Program bertujuan untuk melakukan penghapusan pekerja anak secara
sistematis dengan menggunakan metode penarikan pekerja anak dari
tempat bekerja (bengkel), pencegahan anak-anak memasuki tempat kerja
dalam usia dini, dan melakukan rehabilitasi pasca bekerja. Di samping
itu, program juga bertujuan mengembangkan berbagai hal yang mampu
mencegah anak terlibat dalam proses produksi melalui pengembangan
mesin-mesin yang lebih produktif dan perbaikan kondisi tempat kerja.
Dalam periode tersebut, proyek telah melaksanakan berbagai program
kerja sama dengan seluruh stakeholders pekerja anak (pemerintah,
serikat buruh, asosiasi pengusaha, universitas, mass media, guru,
organisasi non-pemerintah, orang tua pekerja anak, dan masyarakat
local). Dimulai dari pelaksanaan baseline survey, penelitian, kampanye,
penguatan keterampilan mantan pekerja anak, penyelenggaraan pendidikan
formal dan non-formal, peningkatan pelayanan kesehatan, pembentukan
dan penguatan organisasi-organisasi local masyarakat hingga pada
pengembangan infrastruktur tempat kerja dan program pengembangan
monitoring berbasis masyarakat. Di samping program aksi, ILO juga
menandatangani Memorandum of Understanding dengan pemerintah Kota
Bandung dalam hal peningkatan pelayanan kesehatan melalui pengobatan
gratis di tingkat puskesmas dan rumah sakit daerah bagi pekerja
anak yang mendapatkan kecelakaan kerja.
Selain program-program aksi tersebut, ILO/IPEC juga melakukan pemantauan
pekerja anak di bengkel-bengkel sambil juga memantau kondisi bengkel
kerja yang dilakukan empat hari setiap minggu. Dalam melakukan kunjungan
pemantauan ke bengkel-bengkel, staf ILO/IPEC juga bertukar pikiran
dengan pemilik bengkel atau para pekerja dewasa (tukang) tentang
segala hal yang terkait dengan peningkatan sumber daya manusia Indonesia,
melalui penarikan, pencegahan dan rehabilitasi pekerja anak di sektor
alas kaki.
Informasi atau data yang diperoleh dari kunjungan ke bengkel ini
kemudian dikumpulkan dan diolah dalam database yang dapat diakses
oleh siapapun. Hasil database juga kemudian disebarluaskan secara
teratur kepada seluruh stakeholders untuk mendapatkan tanggapan
dan masukan.
Melalui berbagai program aksi dan kerja sama tersebut, jumlah pekerja
anak kemudian memang menurun. Berbagai inisiatif kemudian justru
muncul dari masyarakat, seperti: pembentukan berbagai organisasi
local, mainstreaming berbagai kegiatan masyarakat dengan isu pekerja
anak melalui pengadaan beasiswa, dll.
Banyak kerja yang telah dan sedang dikerjakan.
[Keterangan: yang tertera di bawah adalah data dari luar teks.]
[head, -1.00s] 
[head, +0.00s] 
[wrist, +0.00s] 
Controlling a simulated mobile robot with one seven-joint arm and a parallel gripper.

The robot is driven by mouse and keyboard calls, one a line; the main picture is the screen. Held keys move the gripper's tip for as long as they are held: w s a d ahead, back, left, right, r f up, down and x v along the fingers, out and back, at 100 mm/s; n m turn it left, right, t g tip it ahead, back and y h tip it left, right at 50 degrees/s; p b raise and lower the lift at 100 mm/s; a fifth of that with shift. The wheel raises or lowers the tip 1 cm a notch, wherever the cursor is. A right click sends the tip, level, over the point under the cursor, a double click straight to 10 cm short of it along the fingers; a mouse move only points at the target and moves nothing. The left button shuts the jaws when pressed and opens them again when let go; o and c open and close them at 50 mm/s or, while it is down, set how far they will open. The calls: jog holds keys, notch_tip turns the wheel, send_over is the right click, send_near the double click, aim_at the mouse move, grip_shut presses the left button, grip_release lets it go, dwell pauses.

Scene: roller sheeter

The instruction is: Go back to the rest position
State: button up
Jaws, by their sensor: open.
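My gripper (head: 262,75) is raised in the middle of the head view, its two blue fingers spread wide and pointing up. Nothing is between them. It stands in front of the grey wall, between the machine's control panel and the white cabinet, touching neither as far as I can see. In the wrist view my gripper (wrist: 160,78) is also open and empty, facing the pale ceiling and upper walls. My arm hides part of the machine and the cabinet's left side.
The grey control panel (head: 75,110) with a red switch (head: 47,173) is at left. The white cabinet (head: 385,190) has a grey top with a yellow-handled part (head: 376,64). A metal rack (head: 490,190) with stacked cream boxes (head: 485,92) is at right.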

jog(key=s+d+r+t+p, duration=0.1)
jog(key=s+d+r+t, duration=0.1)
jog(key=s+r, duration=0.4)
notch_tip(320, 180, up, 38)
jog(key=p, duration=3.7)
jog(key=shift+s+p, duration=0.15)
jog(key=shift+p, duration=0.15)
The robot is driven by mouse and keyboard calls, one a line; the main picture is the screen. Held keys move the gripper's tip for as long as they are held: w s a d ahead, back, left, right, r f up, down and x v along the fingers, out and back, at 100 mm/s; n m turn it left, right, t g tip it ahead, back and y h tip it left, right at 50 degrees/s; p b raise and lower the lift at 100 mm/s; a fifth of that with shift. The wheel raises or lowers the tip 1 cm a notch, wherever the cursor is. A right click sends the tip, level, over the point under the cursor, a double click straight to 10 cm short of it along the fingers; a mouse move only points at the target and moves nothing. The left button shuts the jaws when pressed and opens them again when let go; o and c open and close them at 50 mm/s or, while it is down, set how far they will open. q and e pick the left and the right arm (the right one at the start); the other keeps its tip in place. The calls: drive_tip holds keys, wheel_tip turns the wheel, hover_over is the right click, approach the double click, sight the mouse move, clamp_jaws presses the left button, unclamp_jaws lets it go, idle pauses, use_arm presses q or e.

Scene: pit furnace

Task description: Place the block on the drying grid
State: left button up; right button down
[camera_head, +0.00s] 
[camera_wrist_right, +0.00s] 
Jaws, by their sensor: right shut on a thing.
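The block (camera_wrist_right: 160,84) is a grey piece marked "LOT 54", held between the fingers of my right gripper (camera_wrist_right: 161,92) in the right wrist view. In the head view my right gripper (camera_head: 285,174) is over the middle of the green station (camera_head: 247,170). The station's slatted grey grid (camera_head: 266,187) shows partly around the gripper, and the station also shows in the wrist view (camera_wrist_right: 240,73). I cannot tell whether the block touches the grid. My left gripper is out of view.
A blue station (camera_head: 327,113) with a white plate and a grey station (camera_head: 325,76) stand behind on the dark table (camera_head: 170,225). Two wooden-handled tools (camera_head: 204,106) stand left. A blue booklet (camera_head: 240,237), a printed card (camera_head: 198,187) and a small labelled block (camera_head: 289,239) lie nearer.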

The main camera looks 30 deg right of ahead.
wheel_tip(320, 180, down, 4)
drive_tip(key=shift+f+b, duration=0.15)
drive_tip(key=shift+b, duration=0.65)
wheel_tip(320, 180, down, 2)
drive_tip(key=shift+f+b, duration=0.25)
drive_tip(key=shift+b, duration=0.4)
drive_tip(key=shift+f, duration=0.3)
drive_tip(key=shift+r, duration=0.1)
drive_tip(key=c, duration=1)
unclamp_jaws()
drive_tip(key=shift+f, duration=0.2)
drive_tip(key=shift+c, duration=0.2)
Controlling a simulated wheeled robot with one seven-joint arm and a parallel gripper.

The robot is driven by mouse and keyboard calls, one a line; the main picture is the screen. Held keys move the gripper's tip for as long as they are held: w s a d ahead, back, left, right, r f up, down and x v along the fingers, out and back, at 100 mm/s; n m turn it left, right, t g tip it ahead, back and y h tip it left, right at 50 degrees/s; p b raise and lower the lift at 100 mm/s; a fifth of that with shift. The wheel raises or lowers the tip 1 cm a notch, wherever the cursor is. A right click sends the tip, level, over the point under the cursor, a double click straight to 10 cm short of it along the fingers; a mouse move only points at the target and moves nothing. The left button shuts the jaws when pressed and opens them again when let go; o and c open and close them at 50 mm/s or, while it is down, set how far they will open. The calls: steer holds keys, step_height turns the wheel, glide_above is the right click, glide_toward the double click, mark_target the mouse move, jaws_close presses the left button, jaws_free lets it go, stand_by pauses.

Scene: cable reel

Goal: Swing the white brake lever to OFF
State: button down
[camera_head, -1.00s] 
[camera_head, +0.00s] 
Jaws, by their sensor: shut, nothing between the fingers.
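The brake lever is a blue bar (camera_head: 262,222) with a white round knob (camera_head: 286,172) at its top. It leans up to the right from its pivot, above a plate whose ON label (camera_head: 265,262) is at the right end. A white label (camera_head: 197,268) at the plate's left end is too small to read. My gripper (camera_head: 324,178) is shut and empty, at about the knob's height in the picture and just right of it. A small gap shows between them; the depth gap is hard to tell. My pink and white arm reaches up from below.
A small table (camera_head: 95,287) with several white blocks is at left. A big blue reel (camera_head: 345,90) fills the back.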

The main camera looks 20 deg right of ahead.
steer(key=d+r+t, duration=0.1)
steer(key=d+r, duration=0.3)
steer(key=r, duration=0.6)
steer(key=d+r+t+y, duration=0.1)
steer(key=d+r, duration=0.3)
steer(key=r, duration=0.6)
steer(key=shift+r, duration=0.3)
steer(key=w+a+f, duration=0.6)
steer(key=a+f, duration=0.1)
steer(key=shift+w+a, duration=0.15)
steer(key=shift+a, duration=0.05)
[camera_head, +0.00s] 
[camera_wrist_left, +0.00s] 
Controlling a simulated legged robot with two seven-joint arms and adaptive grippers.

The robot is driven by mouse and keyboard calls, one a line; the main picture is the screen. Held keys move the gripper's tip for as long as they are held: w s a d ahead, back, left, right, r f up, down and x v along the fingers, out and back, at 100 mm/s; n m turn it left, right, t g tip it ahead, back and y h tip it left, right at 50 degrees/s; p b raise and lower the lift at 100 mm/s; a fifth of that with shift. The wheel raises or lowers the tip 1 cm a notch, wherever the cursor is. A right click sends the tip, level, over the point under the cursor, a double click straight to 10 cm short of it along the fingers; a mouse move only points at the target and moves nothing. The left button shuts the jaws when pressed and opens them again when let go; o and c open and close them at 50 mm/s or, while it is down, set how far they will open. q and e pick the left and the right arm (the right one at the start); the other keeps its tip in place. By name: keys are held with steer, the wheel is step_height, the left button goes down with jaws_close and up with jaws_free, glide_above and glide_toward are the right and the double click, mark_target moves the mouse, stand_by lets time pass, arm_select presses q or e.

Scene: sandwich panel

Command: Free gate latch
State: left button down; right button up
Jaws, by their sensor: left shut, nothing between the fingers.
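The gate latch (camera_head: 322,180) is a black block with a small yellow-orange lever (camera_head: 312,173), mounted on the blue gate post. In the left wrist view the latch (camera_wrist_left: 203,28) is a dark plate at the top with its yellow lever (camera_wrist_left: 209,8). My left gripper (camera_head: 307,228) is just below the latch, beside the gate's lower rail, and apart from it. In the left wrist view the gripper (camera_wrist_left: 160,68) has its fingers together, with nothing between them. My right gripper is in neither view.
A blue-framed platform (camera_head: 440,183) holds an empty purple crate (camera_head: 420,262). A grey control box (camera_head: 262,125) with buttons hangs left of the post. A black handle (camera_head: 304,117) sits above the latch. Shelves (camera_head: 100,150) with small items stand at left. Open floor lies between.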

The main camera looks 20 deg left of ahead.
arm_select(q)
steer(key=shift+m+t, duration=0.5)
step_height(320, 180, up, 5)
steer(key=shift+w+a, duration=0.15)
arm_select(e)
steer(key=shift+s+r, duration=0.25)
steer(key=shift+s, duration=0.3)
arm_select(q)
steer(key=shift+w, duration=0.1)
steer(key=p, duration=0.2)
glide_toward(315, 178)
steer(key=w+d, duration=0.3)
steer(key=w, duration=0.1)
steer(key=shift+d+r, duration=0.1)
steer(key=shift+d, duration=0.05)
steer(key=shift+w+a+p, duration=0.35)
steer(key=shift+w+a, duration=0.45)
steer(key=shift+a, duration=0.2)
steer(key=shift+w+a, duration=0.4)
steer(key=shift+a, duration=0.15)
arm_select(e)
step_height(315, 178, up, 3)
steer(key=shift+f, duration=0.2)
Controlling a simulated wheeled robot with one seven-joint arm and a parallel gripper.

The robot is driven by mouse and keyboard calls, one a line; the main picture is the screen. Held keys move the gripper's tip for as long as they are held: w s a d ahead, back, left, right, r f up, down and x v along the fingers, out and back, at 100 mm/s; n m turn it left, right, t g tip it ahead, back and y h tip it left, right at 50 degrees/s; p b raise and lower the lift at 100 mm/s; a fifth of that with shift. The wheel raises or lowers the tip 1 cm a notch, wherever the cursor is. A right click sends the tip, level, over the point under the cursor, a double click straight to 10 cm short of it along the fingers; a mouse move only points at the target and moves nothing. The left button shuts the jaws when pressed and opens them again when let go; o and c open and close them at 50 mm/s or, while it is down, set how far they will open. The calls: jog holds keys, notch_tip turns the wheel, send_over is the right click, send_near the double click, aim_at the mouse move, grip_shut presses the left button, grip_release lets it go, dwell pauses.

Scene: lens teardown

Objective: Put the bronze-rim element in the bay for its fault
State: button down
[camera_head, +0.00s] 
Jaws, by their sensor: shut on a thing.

Namun, banyak pula hal yang masih harus ditingkatkan. Dalam fase
kedua program, ILO/IPEC kemudian akan mengembangkan berbagai program
lagi terutama dalam hal perubahan budaya masyarakat dari melibatkan
anak dalam proses produksi menjadi pengikutsertaan anak dalam seluruh
kegiatan pengembangan sumber daya manusia yang nantinya akan menyelamatkan
di kemudian hari kelak. Itulah inti dari program ini.